Problem in computing loss in multiple cpu distribution training

@soumith chintala

Hello everyone.My friend and I are trying to implement multiple cpu distributed training in pytorch using python sockets.we looked at pytorch inbuilt functions but we didn’t get any starter code for detecting whether cpu’s are connected or we decided to implement it in sockets

Main problem:

We distributed data perfectly but I have a theoretical doubt.So my plan is I will compute loss for distributed cpu’s for their batches and send all those losses to main computer and compute average.

Now I will send those average loss to all the distributed cpu’s and update model according to that loss so that model wts will be synchronized.but the avg loss which I am getting from server computer will not no relationship graph wrt to the model stored in the how can I tackle this??

Main doubt is:

Can we update model wrt to loss that has no relation wrt to model??

Typically you want to run the forward and backward pass on each process separately and then average the gradients across all processes and then run the optimizer independently on each process.

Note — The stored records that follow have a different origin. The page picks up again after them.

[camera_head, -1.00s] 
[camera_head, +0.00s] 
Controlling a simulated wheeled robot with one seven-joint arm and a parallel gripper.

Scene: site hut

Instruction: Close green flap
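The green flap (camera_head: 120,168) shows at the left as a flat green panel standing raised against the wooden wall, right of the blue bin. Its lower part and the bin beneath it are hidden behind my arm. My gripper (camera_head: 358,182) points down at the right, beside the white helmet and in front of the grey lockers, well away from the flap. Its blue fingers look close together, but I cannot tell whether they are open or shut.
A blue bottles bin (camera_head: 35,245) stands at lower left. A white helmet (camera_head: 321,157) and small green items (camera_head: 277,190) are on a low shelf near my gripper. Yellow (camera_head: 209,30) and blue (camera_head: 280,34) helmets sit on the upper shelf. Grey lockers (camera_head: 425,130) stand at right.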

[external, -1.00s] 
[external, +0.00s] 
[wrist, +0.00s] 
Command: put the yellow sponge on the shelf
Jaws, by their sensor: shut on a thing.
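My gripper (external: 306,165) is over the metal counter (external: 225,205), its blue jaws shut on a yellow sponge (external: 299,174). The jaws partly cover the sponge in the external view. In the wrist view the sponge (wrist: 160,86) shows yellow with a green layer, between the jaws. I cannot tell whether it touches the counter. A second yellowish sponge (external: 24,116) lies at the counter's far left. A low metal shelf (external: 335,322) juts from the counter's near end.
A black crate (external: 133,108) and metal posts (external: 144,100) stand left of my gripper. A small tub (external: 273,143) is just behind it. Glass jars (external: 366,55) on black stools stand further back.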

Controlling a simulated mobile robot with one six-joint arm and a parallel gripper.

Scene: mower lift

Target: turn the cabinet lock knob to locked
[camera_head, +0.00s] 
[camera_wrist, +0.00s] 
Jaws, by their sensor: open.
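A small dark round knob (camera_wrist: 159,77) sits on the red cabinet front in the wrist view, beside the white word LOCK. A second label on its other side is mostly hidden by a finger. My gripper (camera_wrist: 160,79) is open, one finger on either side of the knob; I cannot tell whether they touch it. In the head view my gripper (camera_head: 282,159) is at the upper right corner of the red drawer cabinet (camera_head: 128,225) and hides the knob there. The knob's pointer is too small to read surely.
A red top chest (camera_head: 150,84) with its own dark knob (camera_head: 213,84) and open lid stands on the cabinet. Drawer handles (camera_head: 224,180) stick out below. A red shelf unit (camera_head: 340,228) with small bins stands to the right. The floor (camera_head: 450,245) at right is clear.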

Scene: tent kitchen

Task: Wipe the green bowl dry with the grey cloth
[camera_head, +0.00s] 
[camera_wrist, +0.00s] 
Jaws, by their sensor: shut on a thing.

I’m wondering what is the reason you’re trying to build this yourself. PyTorch has a Distributed
Data Parallel
module, which does all of this for you.

Hi sir.Thank you for posting.Yesterday we tried it and we forgot to update here.

First problem
Coming to your question we looked at various articles but we are so confused on using this,Like we have to find initially whether pytorch identifes our connected computers.So can you please provide a starter code to check that??

Second problem
So if our main computer runs training code then what our client computers should run in order to accept and process data.We dont have any idea.We connected our computers using LAN cable.Thank you sir for answering…)

You can find a tutorial for this here: In particular the init_process_group part that is called on every node is how PyTorch identifies all the connected nodes.

To use DDP, all your nodes would actually run the same code and train the same model on all nodes. DDP would take care of gradient synchronization across all nodes to ensure all the models are in sync.